The panel’s criteria will not affect existing vendors, but the hope is that such criteria will encourage a more diverse range in available street food.

“We can’t always stay the same; it’s got to change,” said Terry Scanlon who has been selling hot dogs and sausages on the corner of Bank and Laurier Streets since 1982. “This is a good time for it to change, especially in the capital city.”

The street food industry provides a unique opportunity for vendors, as it does for patrons, Scanlon said. As compared to opening a restaurant, starting a food truck or cart business requires much less investment and risk, while providing great potential for creativity and an entrée to the culinary scene.

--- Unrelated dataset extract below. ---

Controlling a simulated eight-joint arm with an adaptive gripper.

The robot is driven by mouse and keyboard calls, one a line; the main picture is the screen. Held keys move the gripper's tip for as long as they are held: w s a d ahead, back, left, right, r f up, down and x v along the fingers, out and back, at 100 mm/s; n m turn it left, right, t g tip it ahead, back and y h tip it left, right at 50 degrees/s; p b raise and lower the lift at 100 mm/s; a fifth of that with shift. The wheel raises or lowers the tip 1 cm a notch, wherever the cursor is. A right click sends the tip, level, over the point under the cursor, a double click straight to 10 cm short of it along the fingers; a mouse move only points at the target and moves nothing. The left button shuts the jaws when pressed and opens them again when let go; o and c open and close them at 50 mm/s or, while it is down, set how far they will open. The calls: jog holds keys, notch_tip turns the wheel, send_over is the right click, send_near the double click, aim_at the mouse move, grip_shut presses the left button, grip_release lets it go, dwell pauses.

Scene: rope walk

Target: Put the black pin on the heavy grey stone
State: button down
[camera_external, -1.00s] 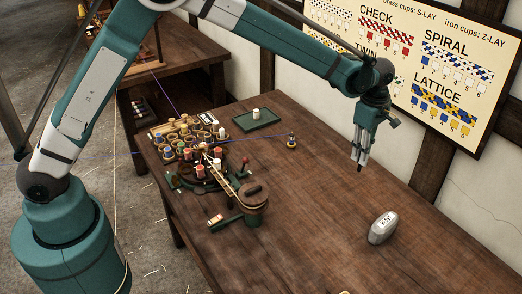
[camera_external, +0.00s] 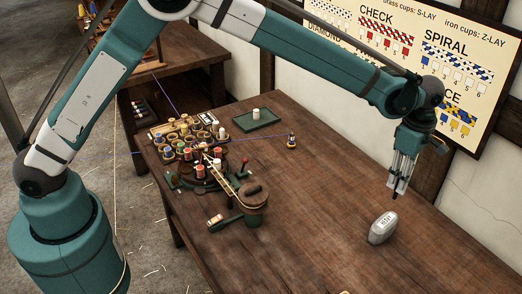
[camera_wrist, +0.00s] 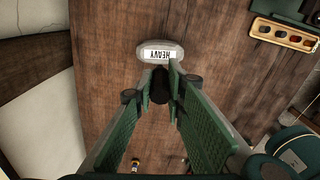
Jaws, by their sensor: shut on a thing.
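The heavy grey stone (camera_external: 383,227) lies on the right part of the wooden table. Its white label reads HEAVY in the wrist view (camera_wrist: 160,54). My gripper (camera_external: 397,196) is above the table, just behind and a little right of the stone in the external view. It is shut on the black pin (camera_wrist: 159,86), a dark piece between the fingertips in the wrist view. The pin's lower end shows as a small dark tip below the fingers in the external view. In the wrist view the pin lies close to the stone's near edge; I cannot tell the height between them.
A braiding stand (camera_external: 252,195) with coloured bobbins and a rack of cups (camera_external: 185,130) stand at the table's left. A green tray (camera_external: 256,119) holds a pale bobbin. A small bobbin (camera_external: 291,141) stands mid-table. The wood around the stone is clear.

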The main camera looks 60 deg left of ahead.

So, will street food prove to be Ottawa’s ticket to a new life as Fun City? While people like Ferguson are hopeful, Chiarelli maintains it’ll take more than a few gourmet hamburgers to reinvent Ottawa.

“If you’re looking for fun,” Chiarelli said, “the city government is not the place that’s going to provide it.”

View Ottawa Food Trucks in a larger map

Vancouver’s success

Vancouver’s pilot project was announced in June 2010, and in its three short years has seen a food truck boom. Interested applicants were vetted by a panel chosen by city staff, but then ultimately decided by lottery.

Around the same time that Vancouver’s street scene was flourishing, Toronto’s over-regulated “Toronto A La Carte” program was falling hard.

Prospective vendors had to pay almost $3,500 a year in licensing fees and were required by the city to purchase specialty carts costing more than $30,000. The selling of the classic hot dog and fries was forbidden in favour of more eclectic offerings.

Vendors became so indebted that the program imploded, and city councillors wrote it off as a complete failure.